Another bout of misleading moans from a leading retailer, who should know better. And coming from David Jones, Mark McInnes, the newish CEO of Premier Retail Group, has form as a whinger.

In fact in picking up the former David Jones CEO, Premier’s chairman, Solomon Lew found a retailing executive who is of a like mind: Mr Lew is a moaner about things beyond his control, such as the silly campaign for the GST to be levied on imports from offshore, showed earlier this year (co-moaner Gerry Harvey has abandoned that whinge).

That campaign has died away (the Productivity Commission is examining the idea but has already pointed to the difficulties involved), but yesterday Mr McInnes gave it another fruitless kick along, and the media again reported it and other comments, without question.

Premier yesterday revealed its 2010-11 results (which included the Just Group reporting a 50 per cent dive in full-year profit on flat sales) and according to the morning papers, such as the The Sydney Morning Herald, Mr McInnes waxed lyrical about the failings of the Federal Government.

”[Consumers] lack confidence and we require a bit more leadership from the government to be honest with you…

”We need the government to own up to the problems they have created in the lack of confidence in the consumer environment. People have actually got the money, employment is good, the savings rate is high but there is a fear and a lack of confidence out there and, for discretionary retailers, that’s a real issue.

”And, when you add to that a real lack of confidence in the current government, be that the carbon tax, I mean what is that? Who understands that?”

McInnes also criticised the government for leaving untouched the present GST-free threshold on internet purchases, which allows shoppers to buy overseas goods under $1000 in value with no GST charged.

The comments are as silly as they sound. Consumer caution is as much to do with the higher savings (back to normal levels) of Australians as any crisis of confidence caused by governments.

His comments completely ignore the fact that overseas travel and car purchases are at or near record levels: both involve significant spending decisions.
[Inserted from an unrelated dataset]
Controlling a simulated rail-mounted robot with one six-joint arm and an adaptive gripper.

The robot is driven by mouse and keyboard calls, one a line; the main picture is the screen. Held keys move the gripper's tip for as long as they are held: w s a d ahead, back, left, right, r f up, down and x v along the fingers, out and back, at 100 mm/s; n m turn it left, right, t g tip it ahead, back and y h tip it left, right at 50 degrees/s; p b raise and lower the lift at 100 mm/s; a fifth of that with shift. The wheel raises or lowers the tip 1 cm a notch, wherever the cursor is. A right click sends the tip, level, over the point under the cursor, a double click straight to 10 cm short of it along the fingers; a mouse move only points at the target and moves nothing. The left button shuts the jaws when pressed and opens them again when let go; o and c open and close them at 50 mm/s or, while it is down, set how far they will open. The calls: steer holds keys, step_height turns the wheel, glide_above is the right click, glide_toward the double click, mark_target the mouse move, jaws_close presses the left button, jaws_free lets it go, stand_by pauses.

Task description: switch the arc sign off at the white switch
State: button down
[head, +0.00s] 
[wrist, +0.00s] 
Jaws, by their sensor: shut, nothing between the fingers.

But in sectors Premier and Mr McInnes have no role in. Premier is heavily involved in apparel, fashionwear, especially for women, and it’s tough, as the big profit falls at rivals like Noni-B and Specialty Fashion (Millers), attest.

But let’s take a look at how Premier actually performed in the 2011 financial year. The detail of the results reveals a lower profit, not as low as the one reported above (the “50% dive”).

The company which owns fashion outlets Just Jeans, Peter Alexander, Smiggle and dotti, revealed a 49% fall in full year profit to $40.5 million because of $11 million in costs associated with the revamp revealed on July 25. That’s not the result of Government actions or cautious consumers, but a conscious decision by management to incur costs by restructuring the company.

Before those costs the Premier’s group pre-tax underlying profit showed a less disturbing 18% fall from $89.3 million in 2010 to $73.3 million in the latest year and an 12.5% drop from $63 million to $51.5 million, on an after tax basis. Premier Retail reported sales up 1.1%  to $866 million. So no real sales growth and a fall in profits, it is tough in the fashionwear sector. In fact the profit performance was better than the likes of Noni-B and Specialty Fashion (whose profit for the year halved thanks to a second half slump).

Premier declared a final dividend of 18c, fully franked, in line with the dividend in the prior corresponding period. That made a full year payout to shareholders of 36c a share, unchanged from 2010.

Companies that are struggling or see tougher times ahead (which Premier claims to see) don’t leave dividends unchanged, they cut them to conserve cash. That Premier left it intact is a sign that the board isn’t too concerned about the tough trading conditions. It is also a sign that Solomon Lew, who controls Premier, likes to have his dividend income from his shareholding.

And buried in the result was another positive, which most reports, and Mr McInnes, ignored or underplayed. Premier Retail managed a small improvement in its profit margin in the year: “Gross margins improved by 53bps to 60.2% notwithstanding the difficult environment,” directors said. That’s an increase of 0.53%. Now that’s not a bad effort and should be remembered when next you hear people moaning about how tough it is some areas of retailing.

But it’s a bit rich, if not hypocritical for a retail executive such as Mr McInnes to be blaming the Federal government when his company managed to boost its gross margin in a tough trading environment, to a very high 60.2% (or 60.2c in every dollar sold).

Later this week David Jones is due to release its full year figures, and no doubt we will get another list of ills caused by others, rather than the company and its management.